### What is being asked
In this exercise, the entries below include pictures. Repeat exactly the lines from the line with "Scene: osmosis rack" to the line with "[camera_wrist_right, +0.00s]", including both, but without the pictures.

### Records excerpted from a collection
┄┄┄┄┄┄┄┄┄┄┄┄┄┄┄┄┄┄┄┄
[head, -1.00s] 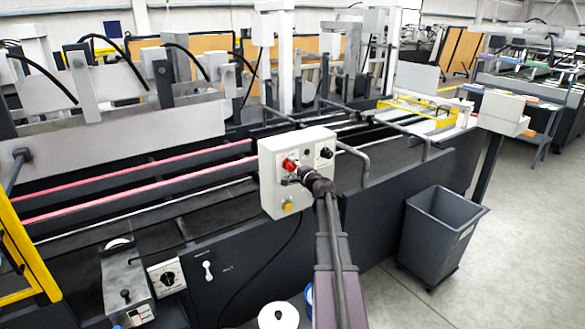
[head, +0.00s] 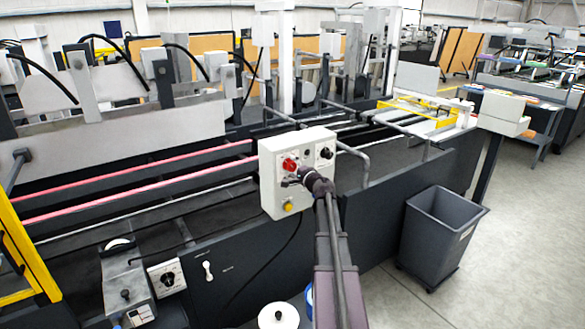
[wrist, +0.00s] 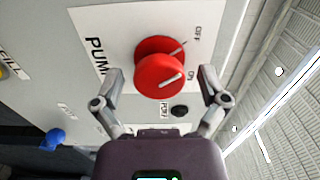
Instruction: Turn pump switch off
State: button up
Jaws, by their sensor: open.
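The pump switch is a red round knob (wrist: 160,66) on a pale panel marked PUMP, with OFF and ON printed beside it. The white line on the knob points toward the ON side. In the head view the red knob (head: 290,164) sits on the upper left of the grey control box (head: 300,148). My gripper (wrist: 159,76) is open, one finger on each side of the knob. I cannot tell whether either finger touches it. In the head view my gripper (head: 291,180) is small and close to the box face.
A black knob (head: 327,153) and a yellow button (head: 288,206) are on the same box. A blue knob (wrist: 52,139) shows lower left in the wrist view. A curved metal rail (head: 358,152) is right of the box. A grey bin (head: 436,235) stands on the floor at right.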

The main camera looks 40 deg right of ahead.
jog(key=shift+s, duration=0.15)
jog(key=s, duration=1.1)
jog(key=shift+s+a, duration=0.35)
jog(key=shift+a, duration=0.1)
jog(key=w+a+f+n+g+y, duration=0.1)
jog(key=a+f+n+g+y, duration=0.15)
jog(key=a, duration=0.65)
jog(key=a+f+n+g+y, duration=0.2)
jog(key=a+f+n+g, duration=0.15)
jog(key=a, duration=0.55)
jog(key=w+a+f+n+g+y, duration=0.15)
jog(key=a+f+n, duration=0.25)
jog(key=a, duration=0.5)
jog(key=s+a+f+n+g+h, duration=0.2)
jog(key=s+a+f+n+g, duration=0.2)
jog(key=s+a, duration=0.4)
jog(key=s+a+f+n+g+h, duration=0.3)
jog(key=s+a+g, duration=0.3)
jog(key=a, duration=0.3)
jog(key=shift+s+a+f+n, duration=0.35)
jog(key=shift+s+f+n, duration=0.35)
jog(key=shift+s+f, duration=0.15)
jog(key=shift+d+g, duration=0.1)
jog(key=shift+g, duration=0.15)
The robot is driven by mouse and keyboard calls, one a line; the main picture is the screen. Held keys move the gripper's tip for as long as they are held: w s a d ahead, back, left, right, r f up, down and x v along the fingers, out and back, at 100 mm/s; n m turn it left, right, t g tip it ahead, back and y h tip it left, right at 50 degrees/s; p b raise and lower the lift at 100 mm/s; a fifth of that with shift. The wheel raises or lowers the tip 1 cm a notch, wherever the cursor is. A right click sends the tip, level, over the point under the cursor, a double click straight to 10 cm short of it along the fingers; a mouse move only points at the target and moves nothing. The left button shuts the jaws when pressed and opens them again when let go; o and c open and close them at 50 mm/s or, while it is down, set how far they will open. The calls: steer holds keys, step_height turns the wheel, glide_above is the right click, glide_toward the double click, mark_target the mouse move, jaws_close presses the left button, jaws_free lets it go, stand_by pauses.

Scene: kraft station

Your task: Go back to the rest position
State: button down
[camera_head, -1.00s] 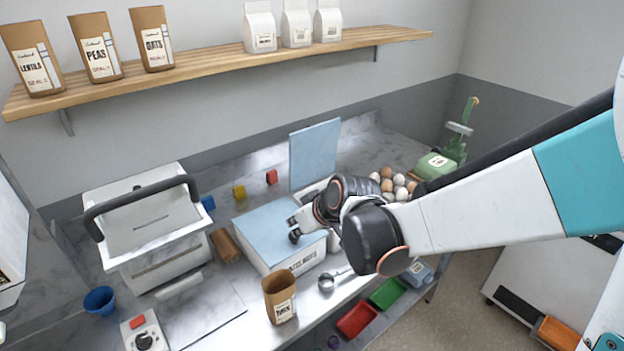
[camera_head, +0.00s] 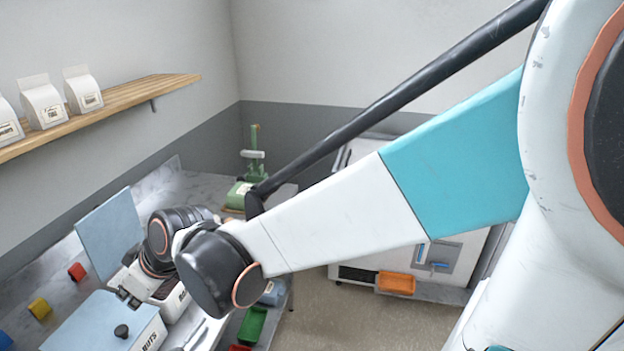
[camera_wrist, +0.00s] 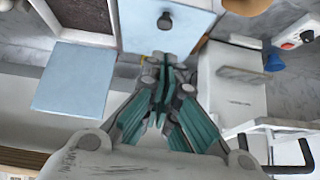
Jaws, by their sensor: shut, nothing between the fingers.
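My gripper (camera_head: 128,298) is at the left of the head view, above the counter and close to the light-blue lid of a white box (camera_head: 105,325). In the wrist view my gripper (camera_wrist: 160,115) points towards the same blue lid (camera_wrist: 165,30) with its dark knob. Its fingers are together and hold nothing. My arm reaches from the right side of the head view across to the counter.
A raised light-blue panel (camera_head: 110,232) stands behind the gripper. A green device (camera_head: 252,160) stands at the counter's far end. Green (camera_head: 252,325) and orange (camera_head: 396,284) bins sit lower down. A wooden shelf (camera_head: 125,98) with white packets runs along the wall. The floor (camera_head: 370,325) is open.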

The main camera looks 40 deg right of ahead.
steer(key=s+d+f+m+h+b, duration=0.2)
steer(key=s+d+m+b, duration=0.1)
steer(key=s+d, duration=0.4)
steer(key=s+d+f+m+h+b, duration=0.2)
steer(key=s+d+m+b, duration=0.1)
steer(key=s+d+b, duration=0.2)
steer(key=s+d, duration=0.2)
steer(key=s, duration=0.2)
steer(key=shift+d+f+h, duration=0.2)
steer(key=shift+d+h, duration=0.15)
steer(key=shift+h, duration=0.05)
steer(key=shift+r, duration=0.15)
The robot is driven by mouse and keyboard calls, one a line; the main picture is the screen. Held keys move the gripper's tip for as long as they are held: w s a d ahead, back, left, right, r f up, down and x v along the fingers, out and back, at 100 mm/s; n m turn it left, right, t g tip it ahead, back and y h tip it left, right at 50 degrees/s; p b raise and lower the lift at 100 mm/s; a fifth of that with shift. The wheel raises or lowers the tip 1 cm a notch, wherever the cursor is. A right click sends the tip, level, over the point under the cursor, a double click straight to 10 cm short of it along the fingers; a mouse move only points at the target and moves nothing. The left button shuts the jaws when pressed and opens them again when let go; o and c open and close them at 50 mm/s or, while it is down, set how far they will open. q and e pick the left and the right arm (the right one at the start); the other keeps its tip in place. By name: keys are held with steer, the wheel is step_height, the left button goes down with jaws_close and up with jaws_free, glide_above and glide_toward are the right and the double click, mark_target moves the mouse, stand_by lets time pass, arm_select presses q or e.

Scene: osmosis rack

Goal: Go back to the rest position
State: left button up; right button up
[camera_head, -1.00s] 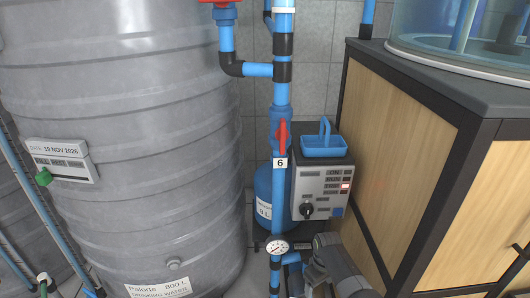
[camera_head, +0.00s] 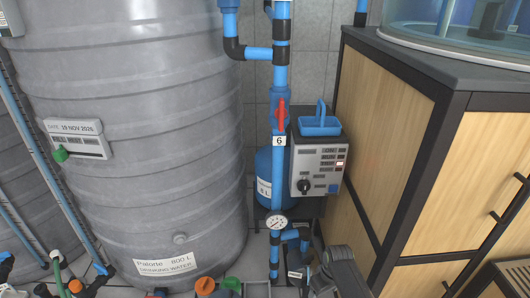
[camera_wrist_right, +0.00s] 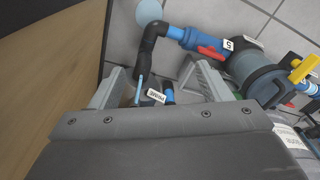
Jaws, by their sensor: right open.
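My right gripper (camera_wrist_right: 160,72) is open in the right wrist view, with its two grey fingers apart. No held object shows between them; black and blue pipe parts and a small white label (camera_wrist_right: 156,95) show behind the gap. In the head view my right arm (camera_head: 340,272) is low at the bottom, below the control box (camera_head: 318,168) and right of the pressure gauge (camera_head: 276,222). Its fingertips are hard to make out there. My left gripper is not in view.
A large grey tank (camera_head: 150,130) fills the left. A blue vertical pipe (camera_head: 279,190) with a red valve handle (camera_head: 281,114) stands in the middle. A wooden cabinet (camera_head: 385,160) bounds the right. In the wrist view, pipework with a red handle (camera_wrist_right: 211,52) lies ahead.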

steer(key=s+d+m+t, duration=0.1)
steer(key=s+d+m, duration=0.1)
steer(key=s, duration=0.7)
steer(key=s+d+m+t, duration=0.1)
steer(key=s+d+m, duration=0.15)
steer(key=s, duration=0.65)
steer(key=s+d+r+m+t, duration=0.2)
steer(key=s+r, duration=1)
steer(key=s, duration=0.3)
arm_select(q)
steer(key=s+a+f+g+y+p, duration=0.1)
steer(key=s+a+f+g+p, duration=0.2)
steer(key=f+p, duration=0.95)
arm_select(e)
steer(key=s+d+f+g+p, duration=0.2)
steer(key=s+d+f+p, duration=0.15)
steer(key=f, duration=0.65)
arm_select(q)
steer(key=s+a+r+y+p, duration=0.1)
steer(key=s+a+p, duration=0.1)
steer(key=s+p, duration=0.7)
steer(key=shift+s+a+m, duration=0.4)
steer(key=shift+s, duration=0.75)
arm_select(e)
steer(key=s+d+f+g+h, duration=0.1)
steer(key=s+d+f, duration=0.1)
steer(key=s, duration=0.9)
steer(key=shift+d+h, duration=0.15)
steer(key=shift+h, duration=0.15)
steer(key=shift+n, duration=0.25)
┄┄┄┄┄┄┄┄┄┄┄┄┄┄┄┄┄┄┄┄
### Exercise output
Scene: osmosis rack

Goal: Go back to the rest position
State: left button up; right button up
[camera_head, -1.00s] 
[camera_head, +0.00s] 
[camera_wrist_right, +0.00s] 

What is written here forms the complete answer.